**Request**
From the line containing "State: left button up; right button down" to the very last line, repeat everything exactly and add nothing else. Skip the pictures.

**Collected data**
┌──
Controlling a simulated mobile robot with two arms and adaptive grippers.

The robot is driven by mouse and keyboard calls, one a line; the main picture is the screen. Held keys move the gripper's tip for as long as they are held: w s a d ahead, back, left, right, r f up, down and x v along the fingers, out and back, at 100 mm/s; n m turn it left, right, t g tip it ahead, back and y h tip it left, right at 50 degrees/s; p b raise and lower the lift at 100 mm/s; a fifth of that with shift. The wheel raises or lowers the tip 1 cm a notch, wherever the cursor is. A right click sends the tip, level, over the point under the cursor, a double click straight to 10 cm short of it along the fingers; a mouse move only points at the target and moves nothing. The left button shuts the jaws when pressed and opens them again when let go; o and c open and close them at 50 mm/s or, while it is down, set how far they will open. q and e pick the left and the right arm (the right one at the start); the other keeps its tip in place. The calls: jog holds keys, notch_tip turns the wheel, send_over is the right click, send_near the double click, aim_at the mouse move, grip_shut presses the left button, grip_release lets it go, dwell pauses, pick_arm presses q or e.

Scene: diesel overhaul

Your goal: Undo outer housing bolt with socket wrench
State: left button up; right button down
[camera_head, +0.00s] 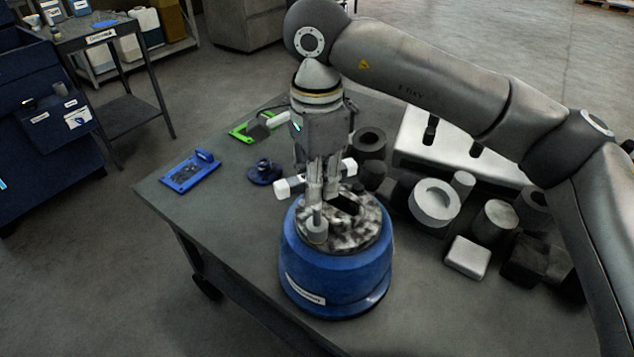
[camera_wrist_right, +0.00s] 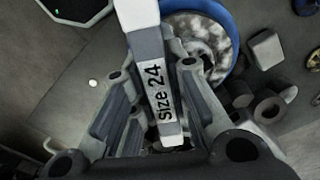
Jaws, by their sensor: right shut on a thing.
└──
**Finished answer**
State: left button up; right button down
[camera_head, +0.00s] 
[camera_wrist_right, +0.00s] 
Jaws, by their sensor: right shut on a thing.

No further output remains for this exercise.